I'm going to be pretty quick cause I don't think you understood my intention.
:P
An NT solution *could* and most likely will get into 6 figures with your arrangement, but this is oppsed to the 7 figures of traditional Unix solutions. If you get it from someone like IBM you can get 99.99% type assurance etc etc.
I don't think that everyone should run around (and they have been for years) yelling Linux is better! Linux is faster! Linux is better designed! Linux is based on 30years of good computing (unlike NT which didn't learn from Unix) - oh but Linux isn't Unix - it's better.
NT is good for many solutions, as is Unix. Linux however is still immature, and I don't like the programming model. Too unset.
And I've lost more than a *wee* bit of data with Linux - which is why I wouldn't use Linux for a data or file server. Try letting linux play with the harddisk and then turning the machine off and on a couple of times. Eventually, Linux won't be able to boot, and you'll have to do a manual fsck, which sometimes doesn't work.
Windows NT/2000 doesn't mind it at all.
And Microsoft has BILLIONS, but they don't spend ALL of that on Windows. Most of it goes into theory and experiemental research. I'm glad someone is spending that kind of money on that sort of stuff these days.
Microsoft has billions. Microsoft spends all those billions developing Windows. That doesn't make sense.
As for that problem with the PPC, bad luck, but it looks like a problem with Pocket Streets rather than WinCE. Software crashes usually aren't OS related. Windows terminates applications that start to do bad things.

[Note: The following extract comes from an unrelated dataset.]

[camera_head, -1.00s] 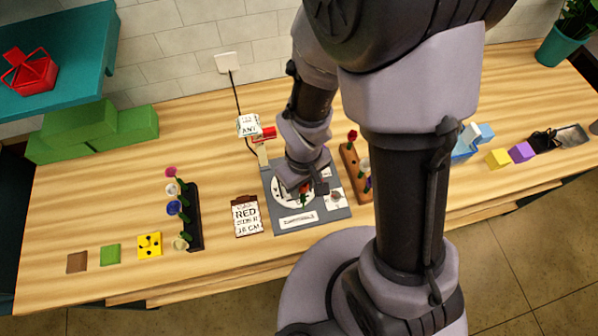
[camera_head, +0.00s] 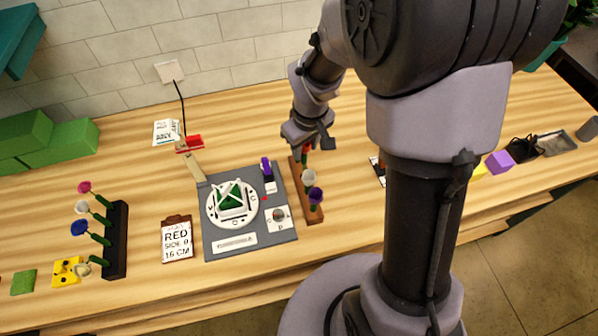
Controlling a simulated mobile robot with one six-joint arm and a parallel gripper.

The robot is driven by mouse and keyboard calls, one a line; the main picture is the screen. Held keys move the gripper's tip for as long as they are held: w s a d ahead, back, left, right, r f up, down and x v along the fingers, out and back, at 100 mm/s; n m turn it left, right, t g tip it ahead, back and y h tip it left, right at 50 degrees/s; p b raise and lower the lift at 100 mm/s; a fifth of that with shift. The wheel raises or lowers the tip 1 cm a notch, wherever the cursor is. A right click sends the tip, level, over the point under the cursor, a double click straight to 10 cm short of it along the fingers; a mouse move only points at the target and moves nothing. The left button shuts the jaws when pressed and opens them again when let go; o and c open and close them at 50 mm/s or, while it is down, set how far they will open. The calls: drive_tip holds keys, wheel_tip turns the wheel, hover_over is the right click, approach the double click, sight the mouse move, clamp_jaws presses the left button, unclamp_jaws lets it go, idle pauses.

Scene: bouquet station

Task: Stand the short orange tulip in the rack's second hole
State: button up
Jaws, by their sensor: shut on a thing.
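The brown wooden rack (camera_head: 316,214) stands right of the grey board. A white flower (camera_head: 309,178) and a purple flower (camera_head: 315,196) stand at its middle and near end. My gripper (camera_head: 304,147) is over the rack's far end and hides that part. A small red-orange bloom (camera_head: 306,149) with a green stem shows just under the jaws. It looks like the short orange tulip, held by my shut gripper. The jaws' grip and the stem's lower end are too small and covered to see. I cannot tell whether the stem is in a hole.
The grey board (camera_head: 222,243) carries a round white plate with a green and white piece. A dark rack (camera_head: 116,240) with several flowers stands at left. A clipboard (camera_head: 177,240) lies between them. A small item with a red top (camera_head: 190,144) stands behind the board.

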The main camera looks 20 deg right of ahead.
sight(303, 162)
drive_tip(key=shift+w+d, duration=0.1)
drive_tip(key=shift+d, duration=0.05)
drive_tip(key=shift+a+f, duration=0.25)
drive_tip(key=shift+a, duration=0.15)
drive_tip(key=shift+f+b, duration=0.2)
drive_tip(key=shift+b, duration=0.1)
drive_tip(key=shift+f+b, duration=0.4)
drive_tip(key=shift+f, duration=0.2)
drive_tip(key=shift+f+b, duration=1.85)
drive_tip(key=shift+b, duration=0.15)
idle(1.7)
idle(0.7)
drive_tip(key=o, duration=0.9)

Ok, so i wasn't that brief
NT has proven to be faster than Linux with SMP, and it also works very well with TB databases thank you :P
From what I've heard, 100baseT has only been able to sustain transfer rates of 45mbit / second max. I have not seen any systems where the 100baseT does not get start to max out at this rate. It's worth keeping note of because you will likely not be able to stream more than 35-40 1.2mbit streams simultaneously without multicasting over a single fast ethernet connection.